Le son est saturé, mes doigts se plaquent et se crispent. Envole-toi, envole-toi? Malgré la lourdeur expressive, je les sens reprendre surface et couler sur le blanc du clavier, et je les sens aller comme une rivière. Je rêve toujours que je joue les morceaux que mes oreilles écoutent, plus ou moins consciemment, plus ou moins fort. Je rêve que je joue, comme pour matérialiser l'énergie qui se glisse dans mon corps, les sons que coulent et rebondissent au fond de moi.

***

La dépression a agit sur moi comme une force annihilante, prenant possession, peu à peu de tout mon être, pour le plonger dans une léthargie profonde. Il s'agissait alors de résister aux assauts répétés de cette masse informe de tristesse. Et à chaque bataille perdue - elles l'étaient toutes, de ce que je me souviens - se voir perdre du terrain et descendre d'un étage. Il m'a fallu alors beaucoup de temps pour comprendre que je ne bataillais pas contre un simple faiblesse mais contre quelque chose qui me mangeait, quelque chose de plus gros que moi. Chasser le "c'est un peu difficile en ce moment, mais ça va, je ne me laisse pas abattre". Peu à peu, se relever devient plus dur et la rage rugit devant l'impuissance, devant tant d'efforts dispensés mais vains alors que l'énergie se fait rare. Et il était impossible de fuir le champ de bataille. Et il était impossible de fuir. On en pouvait qu'attendre, paralysée par la fatigue profonde, les angoisses. On ne pouvait qu'attendre, attendre que le temps passe, ou trouver un échappatoire le temps de quelques heures. Retrouver un peu de bonheur, mais le retour au noir était alors si douloureux. Que fallait-il choisir ? L'oubli et l'attente neutre ou les contrastes douloureux ? En même temps, dans ces instants, j'étais rassurée de me rendre compte de ma capacité à ressentir. Je n'avais pas tout perdu, tout n'était pas perdu, altéré. J'aurais tellement aimé pouvoir hurler, pleurer de désespoir. Je n'étais qu'une attente, une fatigue, et une langueur de plus en plus pesante. Les choses se ternissaient autour de moi. J'essayais de contenir les assauts de noirceurs qui m'assaillaient. Oui, "j'ai pas le temps là, j'ai pas le temps, je peux pas, j'ai pas les armes". Quand la boîte de Pandore finissait pas craquer et s'entrouvrir, je devenais terrifiante de douleur, de noir et de pleurs. J'essayais de tout refermer très vite. Dès fois, il y a eu A. qui me prenait dans ses bras et essayait de me calmer, de répondre à mes questions pressantes, à la marée de mes angoisses. A. vivait un peu la même chose et elle était dans les mêmes gammes d'intensités. Alors quand A. était là, je savais qu'elle avait les épaules, que je ne lui ferai pas (trop) peur. J'essaie de rassembler mes souvenirs, mais tout est brouillé quand j'essaie d'assumer cet angle de vue. Quand je n'extraie pas les moments de vie mais que je tente de voir les élans sous-jacent, la tristesse toujours refoulée, la perte de soi, l'absence à soi qui envahit.

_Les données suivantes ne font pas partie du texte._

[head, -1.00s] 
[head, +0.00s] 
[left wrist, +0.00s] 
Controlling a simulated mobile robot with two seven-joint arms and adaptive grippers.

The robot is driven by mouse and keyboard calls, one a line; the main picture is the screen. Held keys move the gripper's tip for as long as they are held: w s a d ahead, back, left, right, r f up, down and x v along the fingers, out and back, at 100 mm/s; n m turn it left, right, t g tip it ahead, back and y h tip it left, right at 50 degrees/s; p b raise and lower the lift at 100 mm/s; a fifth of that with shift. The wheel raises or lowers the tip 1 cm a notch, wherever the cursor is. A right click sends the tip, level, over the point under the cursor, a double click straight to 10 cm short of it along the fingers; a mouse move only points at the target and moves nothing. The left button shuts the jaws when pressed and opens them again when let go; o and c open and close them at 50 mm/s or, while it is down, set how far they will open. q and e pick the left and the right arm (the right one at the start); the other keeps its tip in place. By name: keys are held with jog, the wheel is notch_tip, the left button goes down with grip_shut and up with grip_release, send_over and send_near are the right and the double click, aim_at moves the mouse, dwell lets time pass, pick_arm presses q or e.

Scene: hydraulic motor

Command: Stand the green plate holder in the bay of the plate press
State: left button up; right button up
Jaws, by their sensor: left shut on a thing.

Je voulais retrouver ces souvenirs. J'y peine encore un peu. Je voulais car je réfléchissais à savoir à quel point j'étais effectivement arrivée à m'extraire de tout cela. Je me rends compte qu'il m'a déjà fallu une année scolaire pour me défaire de la peur, me dire que j'étais sortie du lieu (physiquement et matériellement parlant) de la bataille, que je n'étais plus là, que c'était différent. J'ai pris beaucoup de temps à me remettre physiquement de tout cela. J'ai beaucoup dormi, avec un sommeil très troublé, traumatisant et lourd. Et là, à la lueur d'un nouveau réveil froissé - même s'ils se font de plus en plus rare - je pensais au fait que je reste dans une sorte de léthargie. Une léthargie protectrice cette fois. Inconsciemment, je m'isole des choses et des gens, comme si cela pouvait me faire mal. Cela me rappelle mes double sommeil douloureux. Je me réveille, mais en fait je dors encore et je rêve que mon esprit est coincé dans mon corps. Mon corps dort et j'attends la sonnerie du réveil pour qu'il réagisse. mon esprit se débat pour réveiller mon corps avant, il panique à l'idée de se retrouver coincé. Finalement, je me réveille vraiment et la frontière entre rêve et réalité se sont brouillées. Je ne suis plus dans la tristesse à fleur de vie, je ne suis plus dans cette langueur innommable, cette attente de délivrance, cette répulsion constante de tous les assauts de ma douleur mais je ne suis pas pour autant sure d'être réveillée. Je suis à fuir - inconsciemment - toute sorte d'attache. Au début de l'année, je faisais un blocage violent pour tout ce qui était prévu régulièrement. Je détestais l'idée de remplir mon empli du temps avec des choses hebdomadaires. Je me sentais tout de suite mal, le spectre d'une nouvelle prison. Il me fallait du temps, de la liberté, ne serait-ce que sur le papier. Les premières semaines avec beaucoup de travail m'angoissaient. Pas que le travail en soi me dérangeaient mais l'idée que je n'aurais peut être plus de temps me faisait très peur. Alors je dégageais du temps, encore du temps, pour ne rien faire. Organiser des sorties, oui mais pas trop, il me fallait mes plages blanches. L'idée de limite a priori m'a toujours froissé et là le sentiment s'est terriblement accru. Pas plus tard qu'aujourd'hui, j'ai encore eu ce sentiment en regardant - alors qu'elles viennent juste de commencer - quand terminaient mes vacances. L'idée d'un horizon fixe me fait mal.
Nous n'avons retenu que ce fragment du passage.